5.2.2 Crowd-coding of political manifestos

Coding political manifestos, something typically done by experts, can be performed by a human computation project resulting in greater reproducibility and flexibility.

Similar to Galaxy Zoo, there are many situations where social researchers want to code, classify, or label an image or piece of text. An example of this kind of research is the coding of political manifestos. During elections, political parties produce manifestos describing their policy positions and guiding philosophies. For example, here’s a piece of the manifesto of the Labor Party in Great Britain from 2010:

“Millions of people working in our public services embody the best values of Britain, helping empower people to make the most of their own lives while protecting them from the risks they should not have to bear on their own. Just as we need to be bolder about the role of government in making markets work fairly, we also need to be bold reformers of government.”

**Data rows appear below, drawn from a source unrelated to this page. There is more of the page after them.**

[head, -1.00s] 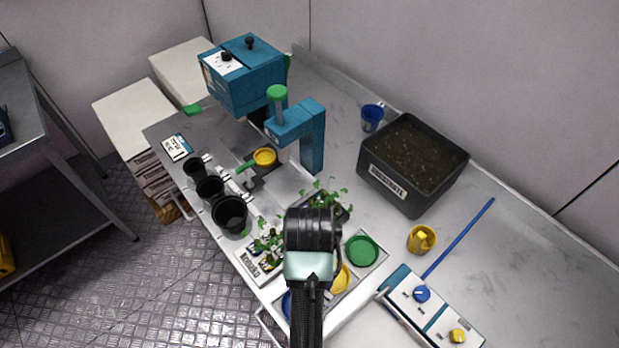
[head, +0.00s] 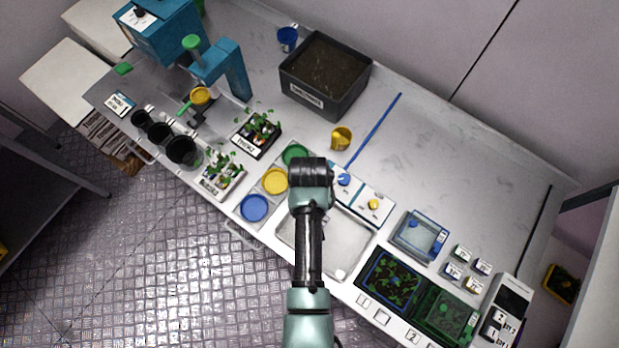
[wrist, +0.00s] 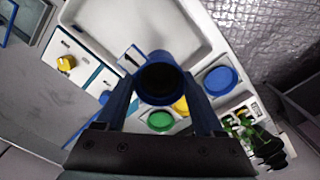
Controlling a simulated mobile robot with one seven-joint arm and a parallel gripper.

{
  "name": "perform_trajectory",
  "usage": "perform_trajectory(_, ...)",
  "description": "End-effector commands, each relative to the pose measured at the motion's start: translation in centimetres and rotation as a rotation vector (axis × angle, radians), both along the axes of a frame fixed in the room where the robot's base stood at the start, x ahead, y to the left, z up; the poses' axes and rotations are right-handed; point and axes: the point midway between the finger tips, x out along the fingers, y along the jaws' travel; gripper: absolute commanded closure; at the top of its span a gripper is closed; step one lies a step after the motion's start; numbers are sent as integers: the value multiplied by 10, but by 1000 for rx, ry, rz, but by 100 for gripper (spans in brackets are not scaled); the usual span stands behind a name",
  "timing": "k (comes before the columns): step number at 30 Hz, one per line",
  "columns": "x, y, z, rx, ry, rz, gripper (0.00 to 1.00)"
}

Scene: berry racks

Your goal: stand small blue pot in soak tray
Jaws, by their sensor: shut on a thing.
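My gripper (wrist: 160,95) is shut on the small blue pot (wrist: 160,66); one blue finger lies on each side of it. The pot's round mouth faces the wrist camera and its inside is dark. A shallow white tray, which looks like the soak tray, lies at the bench's front edge in the head view (head: 352,257), partly behind my arm. It also fills the top middle of the wrist view (wrist: 190,22). The pot overlaps the tray's near edge in the wrist view; I cannot tell its height. In the head view my arm hides the pot and fingers.
Blue (head: 254,207), yellow (head: 275,181) and green (head: 295,155) discs lie left of the tray. A knob panel (head: 376,210) is behind it. A planted dark tray (head: 392,282) and a clear-lidded blue box (head: 420,235) stand right. Clear bench lies at the back right.

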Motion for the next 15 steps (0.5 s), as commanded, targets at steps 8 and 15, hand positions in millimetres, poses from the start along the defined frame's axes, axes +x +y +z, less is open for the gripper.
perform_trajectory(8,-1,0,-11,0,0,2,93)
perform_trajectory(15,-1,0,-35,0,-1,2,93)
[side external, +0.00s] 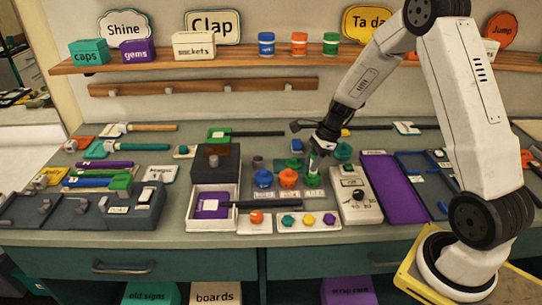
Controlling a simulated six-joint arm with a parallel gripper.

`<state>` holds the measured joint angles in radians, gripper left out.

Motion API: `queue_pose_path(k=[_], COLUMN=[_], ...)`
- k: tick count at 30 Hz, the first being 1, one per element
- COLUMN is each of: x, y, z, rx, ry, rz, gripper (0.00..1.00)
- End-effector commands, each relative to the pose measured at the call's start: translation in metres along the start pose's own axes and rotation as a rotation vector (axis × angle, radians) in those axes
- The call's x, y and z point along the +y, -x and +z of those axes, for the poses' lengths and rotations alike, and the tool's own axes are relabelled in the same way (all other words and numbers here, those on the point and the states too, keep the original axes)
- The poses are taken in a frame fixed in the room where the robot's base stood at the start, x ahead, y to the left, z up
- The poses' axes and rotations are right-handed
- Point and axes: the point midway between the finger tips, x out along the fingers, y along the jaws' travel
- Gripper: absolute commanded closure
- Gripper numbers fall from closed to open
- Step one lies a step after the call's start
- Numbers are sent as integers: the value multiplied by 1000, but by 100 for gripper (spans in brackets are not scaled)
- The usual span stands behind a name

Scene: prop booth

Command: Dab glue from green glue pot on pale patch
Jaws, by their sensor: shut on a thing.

These manifestos contain valuable data for political scientists, particular those studying elections and the dynamics of policy debates. In order to systematically extract information from these manifestos, researchers created The Manifesto Project, which organized political scientists to code 4,000 manifestos from nearly 1,000 parties in 50 countries. Each sentence in each manifesto has been coded by an expert using a 56-category scheme. The result of this collaborative effort is a massive dataset summarizing the information embedded in these manifestos, and this dataset has been used in more than 200 scientific papers.

Kenneth Benoit and colleagues (2015) decided to take the manifesto coding task that had previously been performed by experts and turn it into a human computation project. As a result, they created a coding process that is more reproducible and more flexible, not to mention cheaper and faster.

Working with 18 manifestos generated during six recent elections in the UK, Benoit and colleagues used the split-apply-combine strategy with workers from a micro-task labor market (Amazon Mechanical Turk and CrowdFlower are examples of micro-task labor markets; for more on micro-task labor markets, see Chapter 4). The researchers took each manifesto and split it into sentences. Next, human rating was applied to each sentence. In particular, if the sentence involved a policy statement, it was coded along two dimensions: economic (from very left to very right) and social (from liberal to conservative) (Figure 5.5). Each sentence was coded by about 5 different people. Finally, these ratings were combined using a statistical model that accounted for both individual rater effects and difficulty of sentence effects. In all, Benoit and colleagues collected 200,000 ratings from about 1,500 workers.

Figure 5.5: Coding scheme from Benoit et al. (2015) (Fig 1).

Figure 5.5: Coding scheme from Benoit et al. (2015) (Fig 1).

In order to assess the quality of the crowd coding, Benoit and colleagues also had about 10 experts—professors and graduate students in Political Science—rate the same manifestos using a similar procedure. Although the ratings from members of the crowd were more variable than the ratings from the experts, the consensus crowd rating had remarkable agreement with the consensus expert rating (Figure 5.6). This comparison shows that, as with Galaxy Zoo, human computation projects can produce high quality results.

Figure 5.6: Expert estimates (x-axis) and crowd estimates (y-axis) were in remarkable agreement when coding 18 party manifestos from the Great Britain (Benoit et al. 2015). The manifestos coded were from three political parties (Conservative, Labour, Liberal Democrats) and six elections (1987, 1992, 1997, 2001, 2005, 2010).

Figure 5.6: Expert estimates (x-axis) and crowd estimates (y-axis) were in remarkable agreement when coding 18 party manifestos from the Great Britain (Benoit et al. 2015). The manifestos coded were from three political parties (Conservative, Labour, Liberal Democrats) and six elections (1987, 1992, 1997, 2001, 2005, 2010).

Building on this result, Benoit and colleagues used their crowd-coding system to do research that was impossible with the Manifesto Project. For example, the Manifesto Project did not code the manifestos on the topic of immigration because that was not a salient topic when the coding scheme was developed in the mid-1980s. And, at this point, it is logistically infeasible for the Manifesto Project to go back and re-code their manifestos to capture this information. Therefore, it would appear that researchers interested in studying the politics of immigration are out of luck. However, Benoit and colleagues were able to use their human computation system to do this coding—customized to their research question—quickly and easily.

In order to study immigration policy, they coded the manifestos for eight parties in the 2010 election in Great Britain. Each sentence in each manifesto was coded as to whether it related to immigration, and if so, whether it was pro-immigration, neutral, or anti-immigration. Within 5 hours of launching their project, the results were in. They had collected more than 22,000 responses at a total cost of $360. Further, the estimates from the crowd showed remarkable agreement with an earlier survey of experts. Then, as a final test, two months later, the researchers reproduced their crowd-coding. Within a few hours, they had created a new crowd-coded dataset that closely matched their original crowd-coded data set. In other words, human computation enabled them to generate coding of political texts that agreed with expert evaluations and was reproducible. Further, because the human computation was quick and cheap, it was easy for them to customize their data collection to their specific research question about immigration.